Shasha Ali, activist and vocalist of defunct all-Asian punk band Melting Pot Massacre writes on the price of challenging racism, homophobia and transphobia in New Zealand, and the non-existent benefits of such contributions.

 

 

13 COMMENTS

    • Oh, well, that’s ok then, Gosman. With that moronic justification, I guess it’s open season on Palestinians, eh?

      Honestly, you come up with some of the dumbest comments.

      • Claiming to be an indigenous person obviously matters enough to the commentator that she brought it up in the first place. I am merely pointing out to do so is wrong.

  1. Great article but one question: Is it really hypocritical to drink Starbucks at the march? The “boycott” against is so disjointed as to be completely ineffective – the only person I’ve heard talk about it was some guy from Socialist Aotearoa with a very large megaphone at last weeks protest. I fully support the BDS, but isn’t it asking too much for people to know the ownership and leaders of every business they may or my not come into contact with?

  2. You’re not Palestinian so maybe your voice is not the one that needs to be heard right now. Ironically narcissistic blog.

  3. How is this narcissistic? Contrary, it points out the complexities attached to personal identity, belonging, nationality, religious identity, empathy, sympathy, the value of a sentence, the confusion of mixed strands of culture. Im a Maori and Im english and Im secular. I went to the march and someone bought me a Starbucks hot drink and I felt self concious of the mixed message of supporting Gazans, and the dollars exchanged for a drink from a franchised brand that pays taxes to a government that economically supports Israel. I heard the song, I sang the words, I got it but didn’t get it. I get the throw away meaninglessness of ‘its about humanity’ but Gaza is experiencing this siege in no small part due to religion. The mechanisms to exact what is desired are political but make no mistake you cannot divorce religion from this catastrophe. Religion, and arrogance and a sense of entitlement. To the writer. I get it, I get what you mean.

  4. 99% of Palestinians disagree with you. It’s a moving act of solidarity when people like Fowler sing “we are all Palestinians”

    Also lots of Palestinians are “white” and many are not Muslims.

    Also pretty hard to find anyone in NZ who has done as much as Fowler for Gaza, two aid convoys, been there during the bombing last time.

    If you’re going to be a negative nelly don’t come next time. No one will miss you’re acerbic commentary.

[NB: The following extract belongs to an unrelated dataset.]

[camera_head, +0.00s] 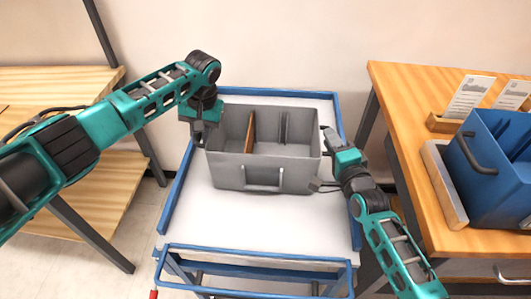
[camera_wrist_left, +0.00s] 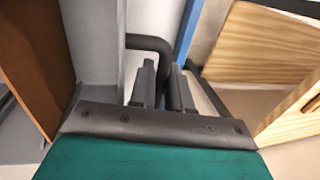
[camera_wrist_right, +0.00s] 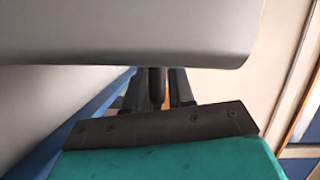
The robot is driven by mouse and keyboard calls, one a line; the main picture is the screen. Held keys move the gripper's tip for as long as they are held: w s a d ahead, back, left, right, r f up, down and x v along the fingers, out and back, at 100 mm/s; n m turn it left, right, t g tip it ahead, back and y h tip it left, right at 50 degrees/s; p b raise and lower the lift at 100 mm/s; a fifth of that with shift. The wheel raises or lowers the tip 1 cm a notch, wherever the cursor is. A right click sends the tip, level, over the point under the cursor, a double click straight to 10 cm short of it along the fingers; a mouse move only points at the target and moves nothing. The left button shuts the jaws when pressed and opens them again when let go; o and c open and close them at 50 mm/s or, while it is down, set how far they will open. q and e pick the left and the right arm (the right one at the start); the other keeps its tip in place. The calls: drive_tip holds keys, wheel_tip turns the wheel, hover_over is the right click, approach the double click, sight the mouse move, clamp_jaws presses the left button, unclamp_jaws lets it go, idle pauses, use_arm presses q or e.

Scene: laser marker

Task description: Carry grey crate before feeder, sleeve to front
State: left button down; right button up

    • ”Also lots of Palestinians are “white” and many are not Muslims”
      And Jewish Israelis come in a variety of skin colours just to further complicate whatever it is Shasa Ali is trying to say.

  5. ”One minute we are hollering out at our government on New Zealand’s complicity in not imposing pressure on the Israeli nation-state and its allies within the international community on the situation in Gaza. Next minute we are standing beside an old, white man singing about our oppression”

    I honestly don’t understand this. I’ve tried reading it plus the whole paragraph it’s embedded in , but I still don’t understand. What difference does the old guy’s skin colour make? I guess I must be stupid.

  6. ”It may not matter much to others in the crowd (read: predominantly white, dog-loving activist scene) but for a Muslim vegan whose sense of solidarity is drawn only to an extent by say, 3 – 5 people of colour in the crowd, this was HUGE”
    Also this bit above. If you’re emotionally into an issue like animal welfare
    ( and I am) , why would your sense of solidarity be limited to people who share your skin colour? Surely the issue itself would strongly inspire that feeling of solidarity. I’m afraid I find it very difficult to understand the writer’s mindset.

  7. It’s a disgusting article really. What is its point? Basically drive a wedge between different groups protesting Israel on a narrow artistic point.

    Sickening really. Narcissism yes. Self-indulgent too. But the really concerning point is the lengths this author has gone to drive a wedge in the movement.